Das unterscheidend Eine

Das Einheit Stiftende

Gott kommt, er richtet seine Herrschaft auf, er bringt sich ein als der Eine und Einzige, der alles eint. Er tut es in Jesus Christus, und gerade so tut er selbst es. In Jesus Christus wächst die neue Einheit des Menschengeschlechtes, in Jesus Christus ist alles zusammengefaßt und verbunden. Aber wie geschieht das? Wie tut Jesus das? Wie handelt Gott in Jesus? Welches ist das Einheit stiftende Handeln, Wirken, Dasein? Wir versuchen zunächst eine indirekte Annäherung. Herrschaft, Reich erfordern ungeteiltes, konsistentes Dasein, Sich-Durchsetzen eines einenden Willens. Ein in sich gespaltenes Reich kann keinen Bestand haben (Mk 3,24). Wenn Gott sein Reich, seine Herrschaft heraufführen will, dann gibt es keinen anderen Weg als das, was sich ihm widersetzt, zu überwinden (Mt 12,27–29).

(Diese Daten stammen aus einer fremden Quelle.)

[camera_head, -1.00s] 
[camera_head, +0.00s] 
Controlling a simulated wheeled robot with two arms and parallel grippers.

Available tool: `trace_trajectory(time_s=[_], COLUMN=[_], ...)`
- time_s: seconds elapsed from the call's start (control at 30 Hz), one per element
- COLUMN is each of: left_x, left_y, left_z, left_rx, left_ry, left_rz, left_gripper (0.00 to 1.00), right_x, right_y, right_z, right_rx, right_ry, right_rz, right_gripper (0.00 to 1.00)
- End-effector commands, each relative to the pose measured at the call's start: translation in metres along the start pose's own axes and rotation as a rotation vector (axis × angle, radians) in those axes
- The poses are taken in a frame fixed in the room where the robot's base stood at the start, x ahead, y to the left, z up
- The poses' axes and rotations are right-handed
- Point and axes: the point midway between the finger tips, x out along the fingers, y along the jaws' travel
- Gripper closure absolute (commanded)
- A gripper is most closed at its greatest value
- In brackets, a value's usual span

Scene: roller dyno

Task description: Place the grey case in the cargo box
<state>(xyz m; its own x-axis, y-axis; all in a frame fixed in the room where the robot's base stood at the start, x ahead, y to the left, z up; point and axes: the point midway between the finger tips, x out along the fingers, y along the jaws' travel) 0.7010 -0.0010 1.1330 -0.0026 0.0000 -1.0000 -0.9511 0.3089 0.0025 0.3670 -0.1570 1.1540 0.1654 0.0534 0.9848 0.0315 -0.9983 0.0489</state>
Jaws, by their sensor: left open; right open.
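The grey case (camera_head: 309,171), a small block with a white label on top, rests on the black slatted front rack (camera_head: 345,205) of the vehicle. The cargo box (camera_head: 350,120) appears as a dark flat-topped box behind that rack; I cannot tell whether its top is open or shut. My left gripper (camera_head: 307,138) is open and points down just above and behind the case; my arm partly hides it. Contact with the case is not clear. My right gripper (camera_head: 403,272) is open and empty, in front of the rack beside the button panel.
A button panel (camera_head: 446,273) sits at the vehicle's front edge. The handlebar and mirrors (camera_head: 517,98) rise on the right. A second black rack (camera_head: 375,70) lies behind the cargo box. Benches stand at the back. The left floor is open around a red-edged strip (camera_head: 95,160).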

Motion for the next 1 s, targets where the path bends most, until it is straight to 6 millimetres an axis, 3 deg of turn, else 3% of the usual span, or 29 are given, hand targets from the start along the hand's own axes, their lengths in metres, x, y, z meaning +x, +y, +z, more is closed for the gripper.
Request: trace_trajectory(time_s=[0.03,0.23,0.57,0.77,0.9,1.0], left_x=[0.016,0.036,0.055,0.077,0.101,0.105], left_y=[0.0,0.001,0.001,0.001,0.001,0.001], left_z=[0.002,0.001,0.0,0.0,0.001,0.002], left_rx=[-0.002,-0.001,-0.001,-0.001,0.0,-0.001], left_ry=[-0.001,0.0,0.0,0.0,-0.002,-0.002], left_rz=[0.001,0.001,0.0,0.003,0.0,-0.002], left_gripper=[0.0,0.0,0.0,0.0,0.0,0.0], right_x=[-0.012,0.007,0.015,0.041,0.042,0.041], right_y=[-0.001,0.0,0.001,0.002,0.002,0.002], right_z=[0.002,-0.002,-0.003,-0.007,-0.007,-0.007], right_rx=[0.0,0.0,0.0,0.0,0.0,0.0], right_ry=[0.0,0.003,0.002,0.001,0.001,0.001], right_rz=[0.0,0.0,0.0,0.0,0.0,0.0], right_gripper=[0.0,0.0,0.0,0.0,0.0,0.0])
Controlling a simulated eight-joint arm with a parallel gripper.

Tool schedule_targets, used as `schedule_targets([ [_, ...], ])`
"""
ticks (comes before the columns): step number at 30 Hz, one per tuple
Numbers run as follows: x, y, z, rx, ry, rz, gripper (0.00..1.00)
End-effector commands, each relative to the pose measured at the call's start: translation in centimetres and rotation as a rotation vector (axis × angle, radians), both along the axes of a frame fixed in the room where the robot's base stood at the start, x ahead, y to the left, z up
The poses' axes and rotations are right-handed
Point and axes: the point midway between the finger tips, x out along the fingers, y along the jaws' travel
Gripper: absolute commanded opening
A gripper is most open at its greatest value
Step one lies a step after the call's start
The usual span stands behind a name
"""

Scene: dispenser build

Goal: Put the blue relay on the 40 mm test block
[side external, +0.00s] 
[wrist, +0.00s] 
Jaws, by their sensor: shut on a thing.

Und doch stoßen wir gerade an diesem Punkt in die Andersartigkeit und Neuheit der Botschaft Jesu, der inneren Logik und Dynamik der Gottesherrschaft. Diese setzt sich durch, indem der Bringer der Gottesherrschaft sich überwältigen und überwinden läßt. Nach dem Petrusbekenntnis und der Selbstoffenbarung Jesu erfolgt seine dreifache Leidensankündigung, die auf das Unverständnis, ja den Widerspruch der Jünger stößt (Mk 8,31–33; 9,30–32; 10,32–34). Der Selbstoffenbarung seiner Messiaswürde folgt die Selbstoffenbarung seiner Kenose, seiner Selbsthingabe und Selbstaufgabe: „Denn auch der Menschensohn ist nicht gekommen, um sich dienen zu lassen, sondern um zu dienen und sein Leben hinzugeben als Lösegeld für viele“ (Mk 10,45). Selbsthingabe (Gal 2,20), Hingegebensein vom Vater, somit Selbsthingabe Gottes (Röm 8,32; Joh 3,16) sind der Weg, wie Gott nicht nur seine Herrschaft, sondern in ihr und als sie neue Einheit schafft. Die großen Texte über die Versöhnung durch Jesu Kreuzestod falten dies aus (beispielsweise Röm 5,6–11; 2 Kor 5,14–21). Im Hebräerbrief ist am breitesten der Schluß des endgültigen Bundes zwischen Gott und den Menschen im Kreuzestod Jesu entfaltet (vgl. Hebr 2,14–18, sowie die Kapitel 8 und 9 und 10,1–18). Das Motiv des Einens tritt ausdrücklich hervor im Epheserbrief: Jesus tötet das Entzweiende, die Feindschaft, in seinem eigenen Fleisch und verbindet die beiden Getrennten (Juden und Griechen) zu dem „einen neuen Menschen“, er fügt sie zu dem „einen Leib“ (Eph 2,11–22, besonders 14–16).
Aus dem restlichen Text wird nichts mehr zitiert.